Assessing the hydrogeological potential of shallow coastal cheniers in Suriname.

Cheniers are sandy or shelly sediment ridges that are formed, often parallel to the shore, on silty and clay-rich coastlines. We will investigate Chenier plains in Suriname’s low-lying coastal region to quantify their hydrogeological potential to function as a medium for sustainable drinking water supply and irrigation in rural areas, where people lack access to reliable water supply for now and in the future.

In the study area, the cheniers are of Quaternary age and occur as elongated sandy depositions surrounded by clayey swamps and tidal deposits (Augustinus, 1989; Groen 2000,2002). Substantial research has been conducted on the depositional environments, formation processes, and internal structure of cheniers, but large knowledge gaps remain regarding their hydro(geo)logical potential. Previous hydro(geo) logical investigations indicate that the saline groundwater originally entrapped during deposition, has been completely flushed out through sustained recharge from abundant precipitation.
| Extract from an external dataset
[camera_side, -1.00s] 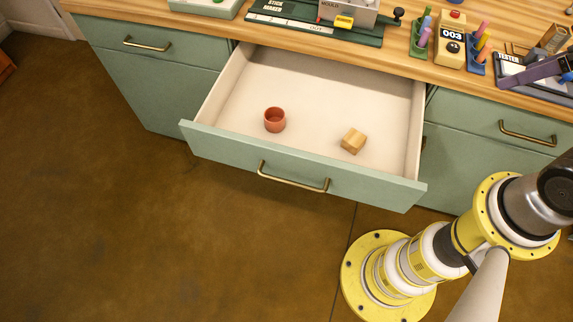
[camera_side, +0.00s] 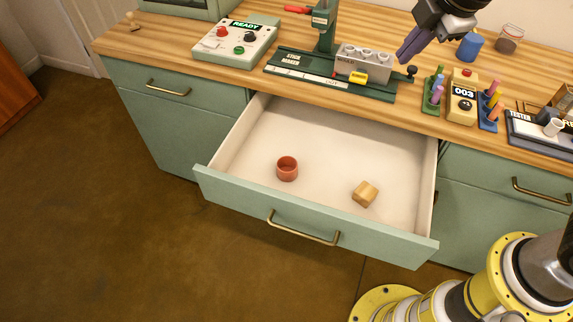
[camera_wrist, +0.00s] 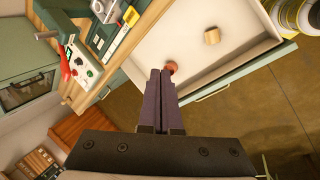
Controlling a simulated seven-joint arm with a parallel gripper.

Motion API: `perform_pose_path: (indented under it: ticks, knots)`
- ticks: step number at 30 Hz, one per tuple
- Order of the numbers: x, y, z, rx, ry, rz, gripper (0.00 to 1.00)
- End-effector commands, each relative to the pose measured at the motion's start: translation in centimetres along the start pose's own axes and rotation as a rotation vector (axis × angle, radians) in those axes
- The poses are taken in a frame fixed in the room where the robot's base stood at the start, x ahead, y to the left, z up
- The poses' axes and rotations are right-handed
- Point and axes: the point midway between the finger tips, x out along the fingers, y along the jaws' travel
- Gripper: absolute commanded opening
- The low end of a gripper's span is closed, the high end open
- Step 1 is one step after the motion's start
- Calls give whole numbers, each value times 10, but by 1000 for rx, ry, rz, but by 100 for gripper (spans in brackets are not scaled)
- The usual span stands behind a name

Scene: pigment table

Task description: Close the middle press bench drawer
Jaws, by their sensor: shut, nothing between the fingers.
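The middle drawer (camera_side: 316,228) of the green bench stands pulled far out, with a brass bar handle (camera_side: 303,228) on its front. Inside it lie a small red-brown cup (camera_side: 287,169) and a wooden block (camera_side: 365,194), apart from each other. My gripper (camera_side: 404,56) is shut and empty, above the bench top near the grey mould block, behind the drawer. In the wrist view its dark purple fingers (camera_wrist: 160,75) are together. The drawer's white interior (camera_wrist: 187,39), the cup (camera_wrist: 171,67), the block (camera_wrist: 212,36) and the handle (camera_wrist: 213,92) also show there.
On the wooden top (camera_side: 130,40) stand a READY button box (camera_side: 236,40), a green stick maker press (camera_side: 325,75), pen holders, a tester (camera_side: 540,130), a blue cup (camera_side: 469,47) and a jar (camera_side: 508,40). Closed drawers flank the open one.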

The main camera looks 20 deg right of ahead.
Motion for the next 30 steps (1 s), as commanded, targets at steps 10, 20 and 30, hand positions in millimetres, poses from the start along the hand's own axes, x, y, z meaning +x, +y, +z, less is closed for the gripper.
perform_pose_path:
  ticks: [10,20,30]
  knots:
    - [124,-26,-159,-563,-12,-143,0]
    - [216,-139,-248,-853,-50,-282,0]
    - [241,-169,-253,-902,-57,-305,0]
This study will therefore focus on understanding the hydro(geo)logy of the cheniers in the study area. We will investigate to what extend cheniers interact with underlaying stratigraphy and surrounding sedimentary layers, the relationship between the geomorphology and their water bearing capacity, and the current groundwater quality.  Additionally, we will determine the impact of climate variability, climate change and groundwater extraction on chenier groundwater availability and quality.   
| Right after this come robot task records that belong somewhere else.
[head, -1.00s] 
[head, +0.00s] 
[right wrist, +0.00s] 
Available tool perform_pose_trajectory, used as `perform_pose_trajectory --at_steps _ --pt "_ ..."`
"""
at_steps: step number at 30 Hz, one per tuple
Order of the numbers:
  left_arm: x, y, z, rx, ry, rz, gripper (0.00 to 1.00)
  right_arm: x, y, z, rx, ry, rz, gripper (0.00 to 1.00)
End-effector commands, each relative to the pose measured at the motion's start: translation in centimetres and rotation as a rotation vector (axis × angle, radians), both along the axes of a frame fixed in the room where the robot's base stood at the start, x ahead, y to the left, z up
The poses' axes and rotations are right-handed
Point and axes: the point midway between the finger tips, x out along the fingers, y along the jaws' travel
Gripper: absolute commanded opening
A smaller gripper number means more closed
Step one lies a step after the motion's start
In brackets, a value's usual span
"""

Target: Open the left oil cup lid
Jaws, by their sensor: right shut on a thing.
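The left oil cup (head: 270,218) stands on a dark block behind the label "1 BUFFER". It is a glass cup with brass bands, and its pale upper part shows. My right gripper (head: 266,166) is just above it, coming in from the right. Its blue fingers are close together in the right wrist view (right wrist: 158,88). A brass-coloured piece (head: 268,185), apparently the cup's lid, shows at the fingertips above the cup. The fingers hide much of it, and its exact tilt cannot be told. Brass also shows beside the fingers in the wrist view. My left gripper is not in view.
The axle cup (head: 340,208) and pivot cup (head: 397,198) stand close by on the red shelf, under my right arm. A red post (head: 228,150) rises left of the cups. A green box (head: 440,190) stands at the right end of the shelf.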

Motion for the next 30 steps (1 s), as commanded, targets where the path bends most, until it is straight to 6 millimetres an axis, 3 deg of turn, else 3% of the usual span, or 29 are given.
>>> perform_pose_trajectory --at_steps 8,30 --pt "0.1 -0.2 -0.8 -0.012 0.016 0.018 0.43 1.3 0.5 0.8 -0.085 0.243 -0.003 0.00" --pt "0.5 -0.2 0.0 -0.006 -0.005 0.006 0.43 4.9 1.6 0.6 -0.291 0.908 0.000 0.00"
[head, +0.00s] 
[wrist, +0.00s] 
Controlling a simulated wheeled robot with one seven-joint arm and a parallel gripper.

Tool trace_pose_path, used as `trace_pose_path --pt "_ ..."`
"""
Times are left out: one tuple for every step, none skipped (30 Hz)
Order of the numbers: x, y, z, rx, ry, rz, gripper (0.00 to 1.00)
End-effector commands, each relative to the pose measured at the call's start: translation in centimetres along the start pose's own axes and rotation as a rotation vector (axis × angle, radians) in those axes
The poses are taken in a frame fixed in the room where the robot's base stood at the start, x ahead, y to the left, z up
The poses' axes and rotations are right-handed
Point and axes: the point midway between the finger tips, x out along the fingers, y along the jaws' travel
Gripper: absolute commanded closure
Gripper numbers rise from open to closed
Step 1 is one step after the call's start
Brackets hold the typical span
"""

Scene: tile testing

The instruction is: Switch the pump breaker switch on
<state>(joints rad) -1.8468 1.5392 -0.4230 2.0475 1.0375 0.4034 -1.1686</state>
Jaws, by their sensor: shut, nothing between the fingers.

We will use hydrogeological and geophysical methods (electrical resistivity and electromagnetic methods) to characterize the subsurface by understanding their hydrogeology and groundwater occurrence in relation with geology and depositional environment. We will install piezometers to monitor groundwater levels and hydraulic heads variations and to assess the impact of seasonal changing weather conditions on recharge and groundwater levels, while water samples will be collected to assess water quality and determination of the chemical composition of major ions and stable isotopes. In addition, we will take chenier sediment samples  to determine hydraulic parameters together with pumping test analysis.
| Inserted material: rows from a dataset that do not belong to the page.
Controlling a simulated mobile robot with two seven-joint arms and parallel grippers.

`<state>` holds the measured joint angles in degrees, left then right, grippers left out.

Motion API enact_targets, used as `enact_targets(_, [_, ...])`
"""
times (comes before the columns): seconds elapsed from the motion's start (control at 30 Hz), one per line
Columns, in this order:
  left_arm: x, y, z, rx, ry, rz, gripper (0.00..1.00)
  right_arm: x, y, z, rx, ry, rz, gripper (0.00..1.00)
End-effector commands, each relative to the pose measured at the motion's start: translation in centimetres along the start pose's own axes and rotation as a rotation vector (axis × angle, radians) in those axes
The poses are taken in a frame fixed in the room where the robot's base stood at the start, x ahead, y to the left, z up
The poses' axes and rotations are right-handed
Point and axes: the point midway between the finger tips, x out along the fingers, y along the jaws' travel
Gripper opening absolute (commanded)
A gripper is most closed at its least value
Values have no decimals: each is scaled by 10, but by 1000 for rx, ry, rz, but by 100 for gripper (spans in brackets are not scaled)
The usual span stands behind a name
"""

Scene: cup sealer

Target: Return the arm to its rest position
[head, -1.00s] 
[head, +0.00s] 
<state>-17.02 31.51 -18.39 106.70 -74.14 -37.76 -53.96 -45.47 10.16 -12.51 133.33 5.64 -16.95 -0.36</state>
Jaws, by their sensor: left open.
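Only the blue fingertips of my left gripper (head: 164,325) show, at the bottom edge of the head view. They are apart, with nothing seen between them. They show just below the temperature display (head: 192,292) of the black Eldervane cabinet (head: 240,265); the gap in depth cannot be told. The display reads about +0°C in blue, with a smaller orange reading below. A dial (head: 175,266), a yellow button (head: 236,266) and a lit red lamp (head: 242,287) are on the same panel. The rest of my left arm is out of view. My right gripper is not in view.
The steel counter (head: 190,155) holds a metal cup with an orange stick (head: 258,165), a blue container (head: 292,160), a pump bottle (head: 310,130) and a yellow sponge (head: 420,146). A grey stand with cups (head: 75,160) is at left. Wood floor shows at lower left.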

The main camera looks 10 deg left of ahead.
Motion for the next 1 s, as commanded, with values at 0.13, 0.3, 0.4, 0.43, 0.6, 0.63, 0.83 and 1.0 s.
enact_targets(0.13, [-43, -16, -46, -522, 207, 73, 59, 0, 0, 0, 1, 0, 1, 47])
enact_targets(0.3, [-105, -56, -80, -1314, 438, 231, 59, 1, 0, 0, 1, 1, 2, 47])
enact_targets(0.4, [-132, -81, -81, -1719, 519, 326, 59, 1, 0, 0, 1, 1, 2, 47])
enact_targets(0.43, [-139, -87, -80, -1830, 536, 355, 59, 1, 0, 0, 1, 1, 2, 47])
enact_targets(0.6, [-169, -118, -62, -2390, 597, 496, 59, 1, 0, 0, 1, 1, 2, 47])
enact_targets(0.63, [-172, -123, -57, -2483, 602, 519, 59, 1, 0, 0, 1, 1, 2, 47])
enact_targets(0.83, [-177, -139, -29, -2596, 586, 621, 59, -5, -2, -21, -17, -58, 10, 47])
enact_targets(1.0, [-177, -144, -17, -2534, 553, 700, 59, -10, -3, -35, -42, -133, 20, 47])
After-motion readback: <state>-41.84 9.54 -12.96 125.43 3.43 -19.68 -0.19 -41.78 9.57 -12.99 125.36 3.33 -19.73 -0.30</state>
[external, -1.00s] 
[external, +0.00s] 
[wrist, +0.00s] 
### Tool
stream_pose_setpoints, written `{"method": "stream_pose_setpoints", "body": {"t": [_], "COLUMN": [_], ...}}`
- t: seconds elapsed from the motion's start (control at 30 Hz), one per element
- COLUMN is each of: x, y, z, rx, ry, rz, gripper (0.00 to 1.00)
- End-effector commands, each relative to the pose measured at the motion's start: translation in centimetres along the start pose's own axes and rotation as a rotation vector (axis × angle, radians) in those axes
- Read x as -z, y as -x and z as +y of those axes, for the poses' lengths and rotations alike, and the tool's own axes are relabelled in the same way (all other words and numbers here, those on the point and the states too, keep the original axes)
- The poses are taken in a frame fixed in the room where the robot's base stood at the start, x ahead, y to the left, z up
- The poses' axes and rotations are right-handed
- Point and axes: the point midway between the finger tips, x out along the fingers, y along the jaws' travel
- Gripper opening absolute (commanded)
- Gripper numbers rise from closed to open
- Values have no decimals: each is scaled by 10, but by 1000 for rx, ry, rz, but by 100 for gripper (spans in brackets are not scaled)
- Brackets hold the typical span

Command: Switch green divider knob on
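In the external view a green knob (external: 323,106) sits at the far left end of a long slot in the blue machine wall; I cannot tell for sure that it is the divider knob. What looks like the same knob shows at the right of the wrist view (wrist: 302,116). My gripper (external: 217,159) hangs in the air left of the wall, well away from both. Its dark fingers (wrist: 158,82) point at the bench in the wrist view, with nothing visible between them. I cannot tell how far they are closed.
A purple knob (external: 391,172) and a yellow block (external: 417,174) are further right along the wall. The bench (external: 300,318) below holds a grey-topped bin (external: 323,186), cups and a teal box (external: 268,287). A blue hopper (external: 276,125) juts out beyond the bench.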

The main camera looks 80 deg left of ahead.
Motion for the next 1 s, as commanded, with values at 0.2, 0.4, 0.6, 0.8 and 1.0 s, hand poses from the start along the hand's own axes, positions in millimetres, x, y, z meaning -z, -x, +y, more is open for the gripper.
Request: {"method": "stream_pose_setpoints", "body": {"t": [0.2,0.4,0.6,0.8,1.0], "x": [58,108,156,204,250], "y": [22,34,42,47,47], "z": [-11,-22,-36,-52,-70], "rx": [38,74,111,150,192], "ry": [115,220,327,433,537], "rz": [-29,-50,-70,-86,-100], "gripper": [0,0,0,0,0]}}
We will use the field data acquired to develop conceptual and numerical models for the study area mimicking groundwater flow and salinity patterns within and around the cheniers. We will make projections of groundwater availability and quality under future groundwater extractions, sea level rise and climate change scenarios. The variable-density groundwater flow and salt transport model will also be used to evaluate different management scenarios in order determine management practices for protection and sustainable groundwater use of the cheniers containing freshwater lenses.